Adakalanya sebuah rumah “TIDAK” menjadi tempat hunian idaman namun hanya menjadi objek investasi

Pada awalnya rumah di analogikan sebagai surga kehidupan bagi banyak orang, rumah akan ditampilkan sesempurna mungkin dalam ilustrasinya.

Namun dibalik sisi kesempurnaan itu, terdapat juga wajah lain dari ketidak sempurnaan itu.

Wajah lain yang lebih pragmatis dan opportunis.

Secara emotional Rumah hanya bagaikan angka angka rupiah yang terlihat terjangkau.

Rumah hanya menjadi sesuatu yang enak dilihat tapi tidak mampu menjawab kebutuhan dari kehidupan.

Ketidak teraturan dalam sebuah rumah, akan menciptakan ketidak sempurnaan dari rumah itu sendiri.  

Ketidakteraturan rumah akan berdampak kepada fungsi fungsi rumah itu sendiri dan yang paling significant menurunnya nilai kompetitif dipasar.

Ketidakmampuan sebuah rumah menjawab kebutuhan ruang akan berakibat pemborosan biaya.

Penurunan nilai dari sebuah rumah dimulai dari berkurangnya empaty kita terhadap fungsi fungsi rumah tersebut, dan pada akhirnya pastilah pada akhirnya akan menjadi variable yang menyulitkan.

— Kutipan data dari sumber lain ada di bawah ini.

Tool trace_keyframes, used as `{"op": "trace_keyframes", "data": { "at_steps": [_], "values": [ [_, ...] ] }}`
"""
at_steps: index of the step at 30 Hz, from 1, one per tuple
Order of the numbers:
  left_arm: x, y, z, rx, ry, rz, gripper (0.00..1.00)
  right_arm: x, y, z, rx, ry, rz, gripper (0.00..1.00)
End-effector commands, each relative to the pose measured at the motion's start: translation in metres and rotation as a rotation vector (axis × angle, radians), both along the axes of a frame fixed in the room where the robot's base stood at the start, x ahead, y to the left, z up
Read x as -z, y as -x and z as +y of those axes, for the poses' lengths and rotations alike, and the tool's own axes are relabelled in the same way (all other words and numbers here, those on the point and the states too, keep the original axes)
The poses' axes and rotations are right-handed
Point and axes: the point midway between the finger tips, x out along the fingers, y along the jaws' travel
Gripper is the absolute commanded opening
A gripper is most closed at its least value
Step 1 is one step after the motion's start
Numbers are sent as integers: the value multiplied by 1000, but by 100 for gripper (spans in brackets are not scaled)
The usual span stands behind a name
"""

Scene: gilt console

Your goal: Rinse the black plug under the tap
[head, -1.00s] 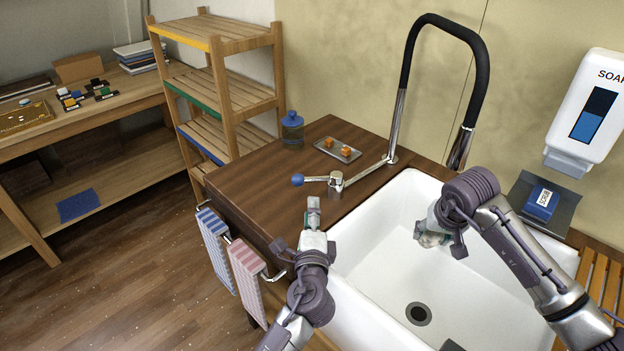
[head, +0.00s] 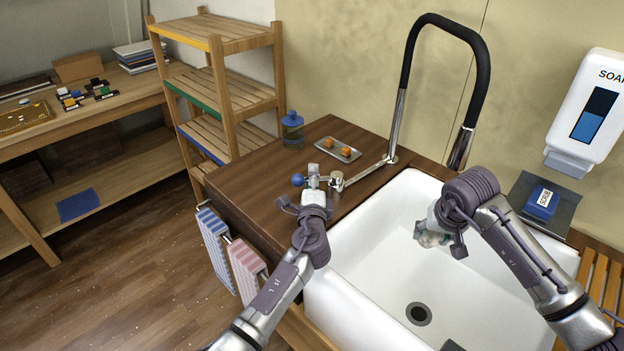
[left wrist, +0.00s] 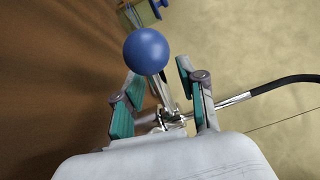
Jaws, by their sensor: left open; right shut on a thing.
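The tap (head: 477,60) has a tall black hooped neck and a chrome outlet above the sink. Its lever ends in a blue ball (head: 298,180), which shows large in the left wrist view (left wrist: 147,51). My left gripper (head: 314,172) is open at the lever, beside the ball; in the left wrist view its fingers (left wrist: 158,72) stand apart on either side of the ball and lever. My right gripper (head: 430,237) is low over the white sink (head: 385,270), below the outlet, shut on a thing I cannot make out. I cannot see the black plug. No water shows.
A small tray (head: 338,150) with orange cubes and a blue bottle (head: 292,130) stand on the wooden counter (head: 250,180). Striped towels (head: 247,268) hang at its front. A soap dispenser (head: 585,115) is on the wall; a blue scrub box (head: 541,203) sits on a dark shelf.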

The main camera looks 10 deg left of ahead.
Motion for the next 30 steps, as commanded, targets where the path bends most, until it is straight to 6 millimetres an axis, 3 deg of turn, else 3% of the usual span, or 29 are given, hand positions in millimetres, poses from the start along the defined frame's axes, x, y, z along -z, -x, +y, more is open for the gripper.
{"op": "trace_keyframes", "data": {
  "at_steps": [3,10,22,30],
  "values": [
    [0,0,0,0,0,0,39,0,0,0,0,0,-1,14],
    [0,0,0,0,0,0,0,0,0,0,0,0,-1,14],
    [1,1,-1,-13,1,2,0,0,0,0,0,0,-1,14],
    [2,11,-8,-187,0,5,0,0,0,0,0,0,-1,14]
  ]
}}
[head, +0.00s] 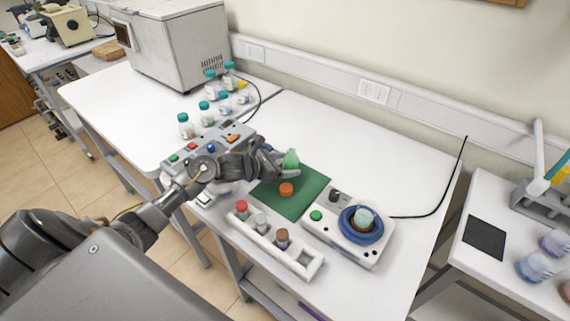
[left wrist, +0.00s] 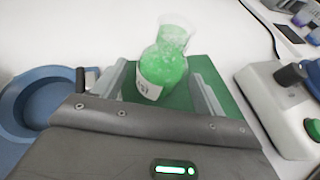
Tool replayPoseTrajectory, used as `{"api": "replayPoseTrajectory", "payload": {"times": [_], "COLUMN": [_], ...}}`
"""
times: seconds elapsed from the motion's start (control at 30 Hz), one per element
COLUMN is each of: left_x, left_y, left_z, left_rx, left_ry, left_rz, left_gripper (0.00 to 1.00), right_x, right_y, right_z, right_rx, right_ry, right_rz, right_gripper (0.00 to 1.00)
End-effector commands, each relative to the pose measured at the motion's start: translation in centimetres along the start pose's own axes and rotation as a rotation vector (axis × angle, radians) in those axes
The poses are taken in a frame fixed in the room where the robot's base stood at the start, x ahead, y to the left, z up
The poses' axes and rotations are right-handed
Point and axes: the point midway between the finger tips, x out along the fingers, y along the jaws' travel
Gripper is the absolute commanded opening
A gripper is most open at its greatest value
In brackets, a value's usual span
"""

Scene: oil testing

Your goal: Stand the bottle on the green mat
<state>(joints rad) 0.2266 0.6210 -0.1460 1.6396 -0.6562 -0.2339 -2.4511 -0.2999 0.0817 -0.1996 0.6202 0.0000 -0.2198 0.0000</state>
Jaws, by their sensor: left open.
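The bottle is a round flask (head: 291,159) with green liquid and a pale label. In the left wrist view the flask (left wrist: 163,70) is upright between the two fingers of my left gripper (left wrist: 165,88), with gaps beside it. The left gripper (head: 284,168) is open around it. The green mat (head: 310,186) lies on the white table; it also shows behind the flask in the left wrist view (left wrist: 212,72). The flask is at the mat's far left part; its base is hidden, so contact cannot be told. My right gripper is out of view.
An orange round piece (head: 286,189) sits on the mat. A white device (head: 338,243) with a blue ring (head: 361,236) stands to the right. A white rack (head: 272,252) with several capped vials is in front. A blue dish (left wrist: 38,100) shows left in the left wrist view.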

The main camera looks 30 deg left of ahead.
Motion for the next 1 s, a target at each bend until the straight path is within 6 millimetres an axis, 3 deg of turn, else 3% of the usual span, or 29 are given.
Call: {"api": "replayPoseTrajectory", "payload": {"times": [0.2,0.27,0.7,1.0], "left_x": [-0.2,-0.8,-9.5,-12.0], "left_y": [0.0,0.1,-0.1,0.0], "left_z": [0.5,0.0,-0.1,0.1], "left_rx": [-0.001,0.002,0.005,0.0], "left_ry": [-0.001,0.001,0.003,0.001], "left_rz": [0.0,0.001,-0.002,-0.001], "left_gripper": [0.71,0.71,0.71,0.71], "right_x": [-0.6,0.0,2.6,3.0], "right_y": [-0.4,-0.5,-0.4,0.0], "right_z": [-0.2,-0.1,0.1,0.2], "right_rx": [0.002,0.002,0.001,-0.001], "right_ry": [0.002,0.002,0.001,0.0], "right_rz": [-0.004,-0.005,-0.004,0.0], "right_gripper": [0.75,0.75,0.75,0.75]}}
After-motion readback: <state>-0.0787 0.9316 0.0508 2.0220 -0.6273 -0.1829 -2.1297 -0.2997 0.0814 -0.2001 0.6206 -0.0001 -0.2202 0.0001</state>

Rumah digiring menjadi sesuatu yang lebih emotional dibandingkan rasional.

Situasi emotional hanya akan menempatkan rumah sebagai objek investasi jangak pendek.

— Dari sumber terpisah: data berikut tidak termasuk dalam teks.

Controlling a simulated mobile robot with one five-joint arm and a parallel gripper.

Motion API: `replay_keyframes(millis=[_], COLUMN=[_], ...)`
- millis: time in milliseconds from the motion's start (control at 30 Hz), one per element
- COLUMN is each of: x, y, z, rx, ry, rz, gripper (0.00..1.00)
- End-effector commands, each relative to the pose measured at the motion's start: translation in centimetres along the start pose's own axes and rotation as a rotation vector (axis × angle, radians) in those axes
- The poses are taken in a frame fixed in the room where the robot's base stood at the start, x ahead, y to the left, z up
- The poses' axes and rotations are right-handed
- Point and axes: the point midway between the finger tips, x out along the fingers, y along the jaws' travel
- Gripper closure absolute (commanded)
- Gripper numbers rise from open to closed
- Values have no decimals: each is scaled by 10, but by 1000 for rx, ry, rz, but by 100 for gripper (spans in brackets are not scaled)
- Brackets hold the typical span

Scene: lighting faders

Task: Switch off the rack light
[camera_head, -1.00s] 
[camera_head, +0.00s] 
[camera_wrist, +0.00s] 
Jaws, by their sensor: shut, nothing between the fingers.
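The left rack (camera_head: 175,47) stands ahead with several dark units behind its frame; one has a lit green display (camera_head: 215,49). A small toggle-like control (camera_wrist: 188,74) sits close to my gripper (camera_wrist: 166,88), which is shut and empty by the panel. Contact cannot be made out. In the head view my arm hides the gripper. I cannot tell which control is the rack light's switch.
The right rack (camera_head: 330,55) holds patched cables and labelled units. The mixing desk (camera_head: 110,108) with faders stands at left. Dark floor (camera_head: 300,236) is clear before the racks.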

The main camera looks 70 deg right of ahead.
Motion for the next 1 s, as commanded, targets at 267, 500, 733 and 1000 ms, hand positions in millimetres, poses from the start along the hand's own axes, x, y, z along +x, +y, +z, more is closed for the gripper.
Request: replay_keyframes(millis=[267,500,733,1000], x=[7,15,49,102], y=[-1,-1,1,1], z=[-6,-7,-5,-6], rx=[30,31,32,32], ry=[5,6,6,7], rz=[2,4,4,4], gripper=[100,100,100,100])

Namun ketidakpastian akan terjadi dikala siklus property tidak memihak kita dan ketidakpastian lain juga akan terjadi ketika faktor pasar berperan penting dalam memegang roda kepentingan itu.

Objek investasi jangka pendek akan bergeser menjadi jangka panjang.

Cilakanya lagi pihak regulator juga menanamkan visi tersebut dalam pengembangannya.

Ketidak teraturan yang bersifat  sistemik ini akan menjadi faktor perusak secara sistemik pula.

Daya dukung kawasan bukan lagi menjadi faktor penting dalam menudukung tumbuhnya pertumbuhan kota.

Rumah hanya menjadi komoditas yang berakhir seperti skema ponzi, dimana pembeli pertama akan untung dan pembeli terakhir akan berakhir dengan kerugian.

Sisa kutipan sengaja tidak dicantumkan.